The recent shenanigans in parliament reflect the blind alley for British imperialism in this war. Defence secretary Philip Hammond struggled to explain changes in policy in response to the ‘green on blue’ attacks by Afghan forces.
Dennis Skinner taunted him with: “Now that it has been revealed that the allies are unreliable, Karzai is useless and the Afghan forces are treacherous, it is time to get out!” Paul Flynn was suspended from parliament for a few days for declaring that ministers were lying about Afghanistan; “Lives have been lost to protect politicians’ reputations”, he justifiably asserted.
Cameron has felt compelled to promise a “review”, but only after the US presidential election in November.
The troops should be withdrawn immediately! Workers in Britain need investment into jobs and decent services, not war and occupation and the terrible loss of life it brings.

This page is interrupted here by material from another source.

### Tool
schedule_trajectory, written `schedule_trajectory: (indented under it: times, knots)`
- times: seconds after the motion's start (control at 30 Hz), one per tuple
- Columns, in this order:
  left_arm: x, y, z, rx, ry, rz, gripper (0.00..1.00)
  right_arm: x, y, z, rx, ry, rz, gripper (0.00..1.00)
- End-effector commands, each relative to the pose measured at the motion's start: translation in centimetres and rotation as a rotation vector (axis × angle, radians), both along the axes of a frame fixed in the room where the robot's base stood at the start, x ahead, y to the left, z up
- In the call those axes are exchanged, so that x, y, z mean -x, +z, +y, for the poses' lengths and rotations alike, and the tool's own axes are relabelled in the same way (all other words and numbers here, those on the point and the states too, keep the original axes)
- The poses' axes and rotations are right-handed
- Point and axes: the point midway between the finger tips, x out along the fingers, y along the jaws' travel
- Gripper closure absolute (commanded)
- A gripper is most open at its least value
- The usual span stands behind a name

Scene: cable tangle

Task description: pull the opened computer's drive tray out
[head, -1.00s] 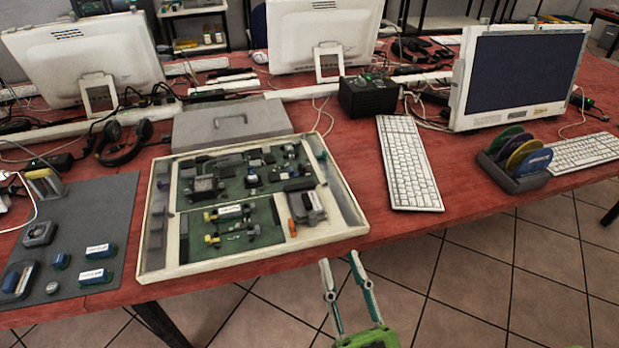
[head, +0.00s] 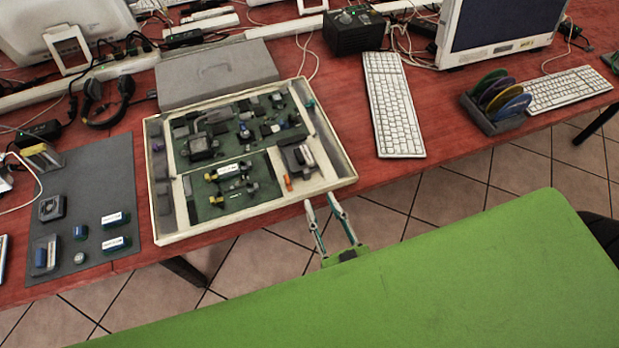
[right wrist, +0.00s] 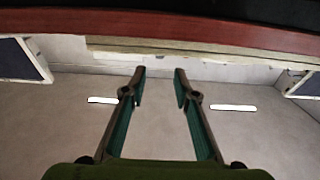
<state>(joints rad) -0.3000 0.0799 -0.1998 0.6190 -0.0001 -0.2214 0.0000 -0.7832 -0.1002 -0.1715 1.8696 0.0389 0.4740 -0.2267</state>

For the Afghan people, the interventions of the imperialist powers have been a very long nightmare. They must be allowed to determine their own future! Getting rid of foreign occupation is an urgent step for them, and then so is the task of building workers’ organisations that can demand democratic rights, women’s rights and an end to bloodshed and poverty.
This would mean rejecting all the pro-capitalist leaders, whether Pashtun, Hazara, Tajik, Uzbek, Turkman or other, in order to build unity around a socialist programme that calls for a workers’ and peasants’ government.
Such a government could take the country’s natural resources and the major industries into public ownership for the benefit of all.